Straight Line Triangle Representations

• Published in: Discrete & computational geometry Vol. 57; no. 2; pp. 257 - 280
• Main Authors: Aerts, Nieke, Felsner, Stefan
• Format: Journal Article
• Language: English
• Published: New York Springer US 01.03.2017; Springer Nature B.V
• Subjects: Combinatorics; Computational Mathematics and Numerical Analysis; Contact; Graphical representations; Graphs; Harmonic analysis; Harmonic functions; Mathematics; Mathematics and Statistics; Representations; Straight lines; Texts; Triangles; 05C10; Discrete harmonic functions; Triangles; Planar graphs; 05C62; Straight line drawings; 68R10; Contact family of pseudosegments
• ISSN: 0179-5376; 1432-0444
• DOI: 10.1007/s00454-016-9850-y

A straight line triangle representation (SLTR) of a planar graph is a straight line drawing such that all the faces including the outer face have triangular shape. Such a drawing can be viewed as a tiling of a triangle using triangles with the input graph as skeletal structure. In this paper we present a characterization of graphs that have an SLTR. The characterization is based on flat angle assignments, i.e., selections of angles of the graph that have size π in the representation. We also provide a second characterization in terms of contact systems of pseudosegments. With the aid of discrete harmonic functions we show that contact systems of pseudosegments that respect certain conditions are stretchable. The stretching procedure is then used to get straight line triangle representations.
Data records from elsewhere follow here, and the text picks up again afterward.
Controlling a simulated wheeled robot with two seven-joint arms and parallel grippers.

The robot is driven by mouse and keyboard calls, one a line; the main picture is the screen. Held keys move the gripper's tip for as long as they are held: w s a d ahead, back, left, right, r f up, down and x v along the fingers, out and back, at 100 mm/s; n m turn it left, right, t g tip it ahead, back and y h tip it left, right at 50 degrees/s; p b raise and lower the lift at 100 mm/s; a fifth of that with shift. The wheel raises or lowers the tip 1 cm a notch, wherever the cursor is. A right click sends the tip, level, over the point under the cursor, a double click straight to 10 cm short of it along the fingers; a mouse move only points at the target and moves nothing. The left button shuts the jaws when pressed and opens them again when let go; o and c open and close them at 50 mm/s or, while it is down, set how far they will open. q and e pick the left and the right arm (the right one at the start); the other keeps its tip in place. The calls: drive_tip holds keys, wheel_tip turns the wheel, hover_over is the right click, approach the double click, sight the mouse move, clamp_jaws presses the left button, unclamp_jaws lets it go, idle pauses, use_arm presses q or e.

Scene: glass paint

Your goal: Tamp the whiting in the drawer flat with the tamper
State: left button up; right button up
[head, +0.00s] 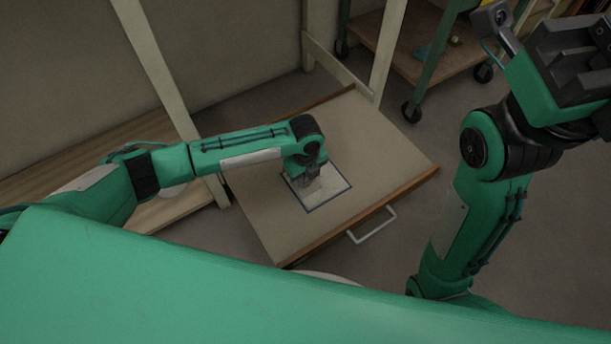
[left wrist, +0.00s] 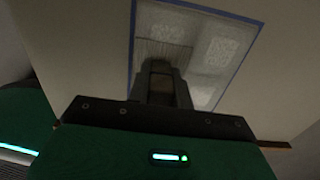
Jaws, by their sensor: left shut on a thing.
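The open drawer (head: 262,205) has a pale flat bottom and a wooden front. A blue-bordered rectangle (head: 329,202) lies on it, with pale whiting (head: 332,180) inside. In the left wrist view the whiting (left wrist: 222,48) shows as light, textured patches. My left gripper (head: 308,178) points down over the left part of the rectangle. It is shut on the tamper (left wrist: 162,86), whose brownish grip shows between the fingers. The tamper's lower part is mostly hidden, so I cannot tell whether it touches the whiting. My right gripper (head: 575,65) is raised at the upper right; its jaws are unclear.
The drawer's white handle (head: 372,226) sticks out at its front. Pale frame posts (head: 388,45) stand behind the drawer. A wheeled cart (head: 425,60) stands at the back right. A wooden board surface (head: 75,160) lies at the left. The floor right of the drawer is clear.

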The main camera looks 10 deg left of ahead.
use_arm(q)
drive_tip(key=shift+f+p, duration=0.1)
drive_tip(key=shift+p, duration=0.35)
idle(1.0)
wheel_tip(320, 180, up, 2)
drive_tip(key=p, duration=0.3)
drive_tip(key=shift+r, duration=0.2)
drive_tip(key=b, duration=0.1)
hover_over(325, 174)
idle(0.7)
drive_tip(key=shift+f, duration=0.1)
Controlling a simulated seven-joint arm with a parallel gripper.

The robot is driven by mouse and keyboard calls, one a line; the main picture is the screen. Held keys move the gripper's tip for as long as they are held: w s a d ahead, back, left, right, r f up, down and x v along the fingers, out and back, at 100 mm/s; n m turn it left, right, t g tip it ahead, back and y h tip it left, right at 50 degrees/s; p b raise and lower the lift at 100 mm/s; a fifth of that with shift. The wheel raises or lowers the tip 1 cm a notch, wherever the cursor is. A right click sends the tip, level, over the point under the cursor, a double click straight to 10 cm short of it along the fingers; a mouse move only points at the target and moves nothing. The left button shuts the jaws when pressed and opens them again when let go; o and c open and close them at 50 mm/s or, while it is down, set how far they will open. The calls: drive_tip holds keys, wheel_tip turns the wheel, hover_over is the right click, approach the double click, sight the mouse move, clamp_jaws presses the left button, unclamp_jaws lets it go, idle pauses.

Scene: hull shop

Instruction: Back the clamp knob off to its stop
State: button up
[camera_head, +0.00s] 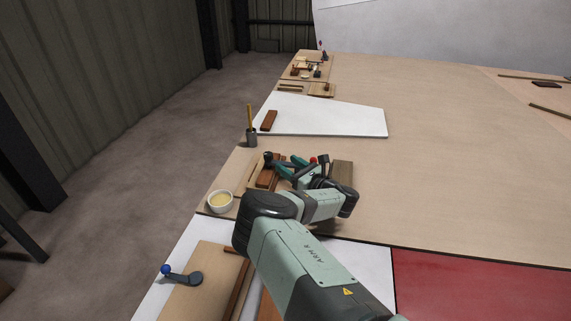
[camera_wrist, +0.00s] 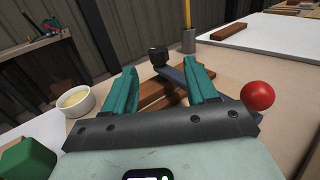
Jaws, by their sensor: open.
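A black knob (camera_wrist: 158,55) stands at the far end of a dark blue-grey bar (camera_wrist: 172,74) in the wrist view. It also shows in the head view (camera_head: 268,156), just left of my teal fingers. My gripper (camera_wrist: 160,70) is open, its two fingers apart, with the knob framed between and beyond the fingertips. I see no contact with the knob, and nothing is held. A reddish-brown wooden block (camera_head: 266,178) lies by the bar. A red ball (camera_wrist: 258,95) stands right of my right finger; its mount is hidden. My gripper (camera_head: 287,164) and wrist cover part of the clamp in the head view.
A white bowl (camera_head: 220,201) with yellowish contents stands left of my gripper. A grey cup (camera_head: 251,137) with a yellow stick stands behind the knob. A blue-ended lever (camera_head: 181,276) sits on a front board. The bench to the right is largely clear.

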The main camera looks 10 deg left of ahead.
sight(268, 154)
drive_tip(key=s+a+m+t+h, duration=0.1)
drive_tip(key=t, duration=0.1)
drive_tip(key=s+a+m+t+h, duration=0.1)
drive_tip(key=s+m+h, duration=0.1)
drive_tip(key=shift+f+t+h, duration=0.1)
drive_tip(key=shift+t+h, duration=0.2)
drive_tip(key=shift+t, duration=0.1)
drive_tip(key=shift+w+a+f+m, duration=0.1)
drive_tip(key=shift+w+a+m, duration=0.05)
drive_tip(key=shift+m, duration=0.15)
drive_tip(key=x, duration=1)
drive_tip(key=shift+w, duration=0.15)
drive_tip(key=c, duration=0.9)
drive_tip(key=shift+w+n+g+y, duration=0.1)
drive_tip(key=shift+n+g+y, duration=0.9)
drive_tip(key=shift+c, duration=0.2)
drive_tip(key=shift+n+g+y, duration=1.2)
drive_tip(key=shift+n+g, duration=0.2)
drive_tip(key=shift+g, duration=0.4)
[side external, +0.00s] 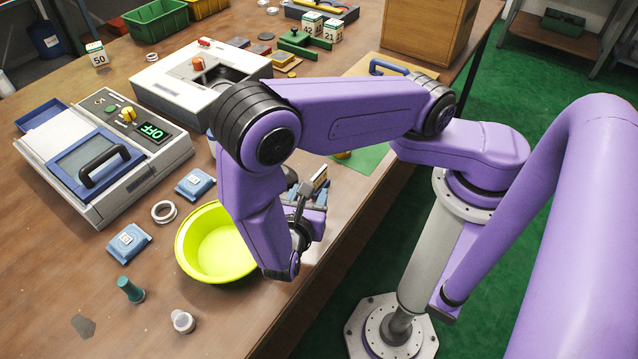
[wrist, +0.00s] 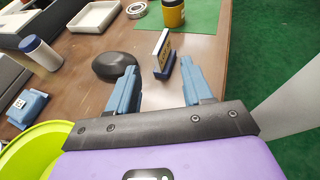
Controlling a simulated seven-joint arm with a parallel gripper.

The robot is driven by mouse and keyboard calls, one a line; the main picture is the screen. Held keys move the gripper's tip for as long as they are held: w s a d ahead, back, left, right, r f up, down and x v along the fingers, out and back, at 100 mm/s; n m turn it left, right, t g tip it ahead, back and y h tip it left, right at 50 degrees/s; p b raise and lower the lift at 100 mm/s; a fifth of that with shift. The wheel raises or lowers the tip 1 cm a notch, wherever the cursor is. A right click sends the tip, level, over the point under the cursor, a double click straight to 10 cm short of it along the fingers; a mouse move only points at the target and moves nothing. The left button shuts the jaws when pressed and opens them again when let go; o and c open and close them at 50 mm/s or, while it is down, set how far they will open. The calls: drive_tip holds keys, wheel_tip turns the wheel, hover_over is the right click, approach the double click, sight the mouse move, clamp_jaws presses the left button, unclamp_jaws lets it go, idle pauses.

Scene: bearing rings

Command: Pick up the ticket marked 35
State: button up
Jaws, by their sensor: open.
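A small upright ticket (wrist: 161,48) with a pale face stands in a dark blue base just beyond my fingertips in the wrist view. Its face is turned almost edge-on and I cannot read its number. It also shows near my gripper in the side view (side external: 320,179). My gripper (wrist: 158,78) is open and empty, its two blue fingers apart, with the ticket ahead of the gap between them. In the side view my gripper (side external: 311,199) is partly hidden by my arm. Farther tickets read 50 (side external: 97,56), 42 (side external: 311,26) and 21 (side external: 333,31).
A dark rounded object (wrist: 115,66) lies left of the ticket, close to my left finger. A yellow jar (wrist: 173,12) stands beyond on a green mat (wrist: 200,14). A lime bowl (side external: 218,248) sits beside my gripper. The table edge is close on the right.

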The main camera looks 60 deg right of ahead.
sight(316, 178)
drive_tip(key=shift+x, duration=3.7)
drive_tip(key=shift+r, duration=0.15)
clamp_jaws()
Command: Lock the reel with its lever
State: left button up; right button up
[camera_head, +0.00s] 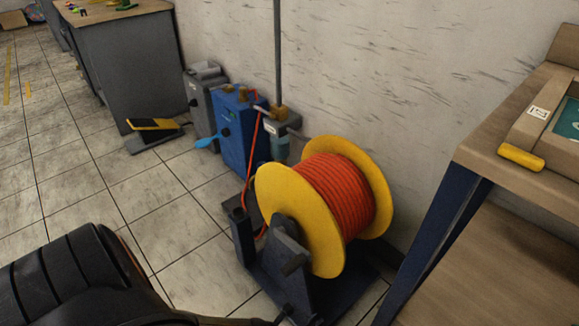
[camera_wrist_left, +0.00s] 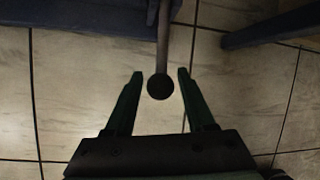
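The reel (camera_head: 337,195) has yellow flanges and is wound with orange hose. It sits on a dark blue stand (camera_head: 300,272) on the floor. In the left wrist view, a thin rod with a dark round knob (camera_wrist_left: 160,87), which looks like the lever, extends from a dark blue frame at the top. My left gripper (camera_wrist_left: 160,75) is open, with one green finger on each side of the knob and a gap on both sides. In the head view my left arm comes in at the bottom left; its fingers are not clearly visible. My right gripper is not in view.
A blue machine (camera_head: 238,130) and a grey machine (camera_head: 203,100) stand against the wall behind the reel. A wooden-topped table (camera_head: 520,190) with a dark blue leg stands close on the right. A yellow-topped pedal (camera_head: 153,125) lies farther back. Floor left of the reel is clear.

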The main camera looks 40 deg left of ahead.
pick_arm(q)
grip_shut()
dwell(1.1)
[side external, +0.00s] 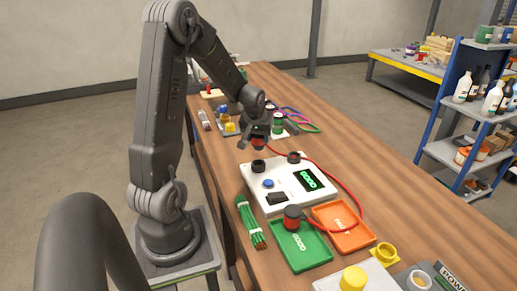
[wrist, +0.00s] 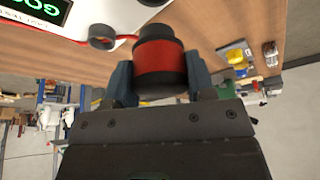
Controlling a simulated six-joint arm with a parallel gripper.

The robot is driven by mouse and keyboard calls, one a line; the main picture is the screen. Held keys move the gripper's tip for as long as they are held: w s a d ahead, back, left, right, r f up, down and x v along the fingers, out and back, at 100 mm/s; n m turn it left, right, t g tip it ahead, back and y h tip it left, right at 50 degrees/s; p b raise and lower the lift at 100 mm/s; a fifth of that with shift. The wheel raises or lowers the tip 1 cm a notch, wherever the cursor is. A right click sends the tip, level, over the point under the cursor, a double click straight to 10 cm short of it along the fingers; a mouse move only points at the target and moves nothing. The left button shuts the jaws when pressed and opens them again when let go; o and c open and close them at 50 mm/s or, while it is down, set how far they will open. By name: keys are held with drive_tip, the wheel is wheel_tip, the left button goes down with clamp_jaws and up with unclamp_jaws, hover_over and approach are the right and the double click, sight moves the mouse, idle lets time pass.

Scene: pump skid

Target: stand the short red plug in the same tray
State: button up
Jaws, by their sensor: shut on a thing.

Since the discrete harmonic function approach is quite flexible it allows further applications, we mention some of them. The drawback of the characterization of SLTRs is that we are not able to effectively check whether a given graph admits a flat angle assignment that fulfills the conditions. Hence it is still open to decide whether the recognition of graphs that admit straight line triangle representation is polynomially tractable.